DIRECTIONS FOR THIS TASK: Quote all lines below exactly. Images stay out.
[start]
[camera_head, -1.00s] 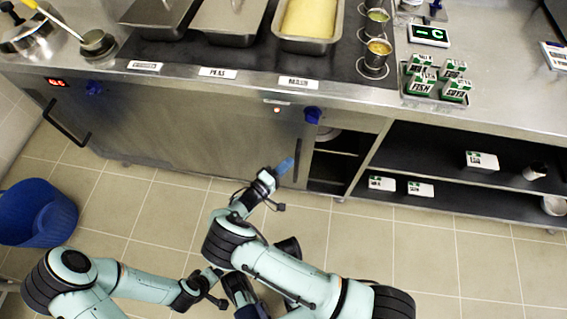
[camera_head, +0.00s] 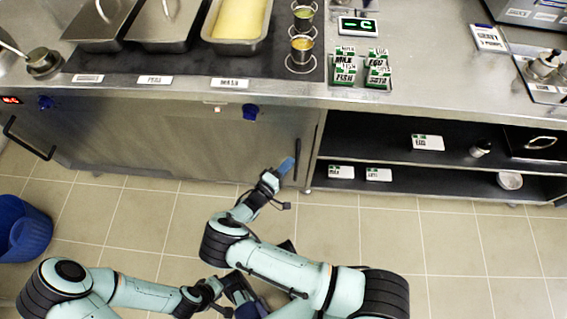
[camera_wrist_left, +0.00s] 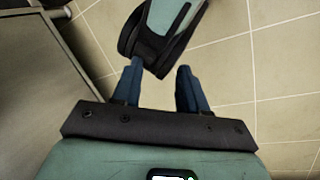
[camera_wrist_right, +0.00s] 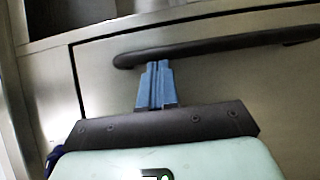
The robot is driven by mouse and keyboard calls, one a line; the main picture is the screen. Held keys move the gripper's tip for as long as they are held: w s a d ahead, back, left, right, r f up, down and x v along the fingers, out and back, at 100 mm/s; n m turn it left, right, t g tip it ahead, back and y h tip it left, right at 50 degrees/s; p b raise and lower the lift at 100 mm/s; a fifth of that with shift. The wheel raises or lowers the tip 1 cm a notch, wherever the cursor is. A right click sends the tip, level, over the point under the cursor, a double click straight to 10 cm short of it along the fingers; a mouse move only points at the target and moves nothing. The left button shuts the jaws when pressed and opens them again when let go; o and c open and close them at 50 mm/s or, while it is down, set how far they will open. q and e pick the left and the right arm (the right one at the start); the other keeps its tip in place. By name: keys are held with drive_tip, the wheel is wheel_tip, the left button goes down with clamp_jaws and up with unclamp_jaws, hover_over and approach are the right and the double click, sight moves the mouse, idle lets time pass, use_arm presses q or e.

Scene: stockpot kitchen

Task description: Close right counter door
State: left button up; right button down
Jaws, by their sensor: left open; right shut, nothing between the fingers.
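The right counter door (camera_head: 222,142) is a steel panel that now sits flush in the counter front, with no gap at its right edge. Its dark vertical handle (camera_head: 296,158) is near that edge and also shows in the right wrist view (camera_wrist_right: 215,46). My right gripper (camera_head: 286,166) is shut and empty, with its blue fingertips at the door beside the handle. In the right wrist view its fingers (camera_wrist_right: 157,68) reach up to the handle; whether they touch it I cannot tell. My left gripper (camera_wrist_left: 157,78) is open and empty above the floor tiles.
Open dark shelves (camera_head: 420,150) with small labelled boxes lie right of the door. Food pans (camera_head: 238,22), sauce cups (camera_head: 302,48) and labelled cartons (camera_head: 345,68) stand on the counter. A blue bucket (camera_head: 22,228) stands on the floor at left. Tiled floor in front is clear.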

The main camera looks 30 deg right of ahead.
[end]
ANSWER IN FULL:
[camera_head, -1.00s] 
[camera_head, +0.00s] 
[camera_wrist_left, +0.00s] 
[camera_wrist_right, +0.00s] 
The robot is driven by mouse and keyboard calls, one a line; the main picture is the screen. Held keys move the gripper's tip for as long as they are held: w s a d ahead, back, left, right, r f up, down and x v along the fingers, out and back, at 100 mm/s; n m turn it left, right, t g tip it ahead, back and y h tip it left, right at 50 degrees/s; p b raise and lower the lift at 100 mm/s; a fifth of that with shift. The wheel raises or lowers the tip 1 cm a notch, wherever the cursor is. A right click sends the tip, level, over the point under the cursor, a double click straight to 10 cm short of it along the fingers; a mouse move only points at the target and moves nothing. The left button shuts the jaws when pressed and opens them again when let go; o and c open and close them at 50 mm/s or, while it is down, set how far they will open. q and e pick the left and the right arm (the right one at the start); the other keeps its tip in place. By name: keys are held with drive_tip, the wheel is wheel_tip, the left button goes down with clamp_jaws and up with unclamp_jaws, hover_over and approach are the right and the double click, sight moves the mouse, idle lets time pass, use_arm presses q or e.

Scene: stockpot kitchen

Task description: Close right counter door
State: left button up; right button down
Jaws, by their sensor: left open; right shut, nothing between the fingers.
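The right counter door (camera_head: 222,142) is a steel panel that now sits flush in the counter front, with no gap at its right edge. Its dark vertical handle (camera_head: 296,158) is near that edge and also shows in the right wrist view (camera_wrist_right: 215,46). My right gripper (camera_head: 286,166) is shut and empty, with its blue fingertips at the door beside the handle. In the right wrist view its fingers (camera_wrist_right: 157,68) reach up to the handle; whether they touch it I cannot tell. My left gripper (camera_wrist_left: 157,78) is open and empty above the floor tiles.
Open dark shelves (camera_head: 420,150) with small labelled boxes lie right of the door. Food pans (camera_head: 238,22), sauce cups (camera_head: 302,48) and labelled cartons (camera_head: 345,68) stand on the counter. A blue bucket (camera_head: 22,228) stands on the floor at left. Tiled floor in front is clear.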

The main camera looks 30 deg right of ahead.

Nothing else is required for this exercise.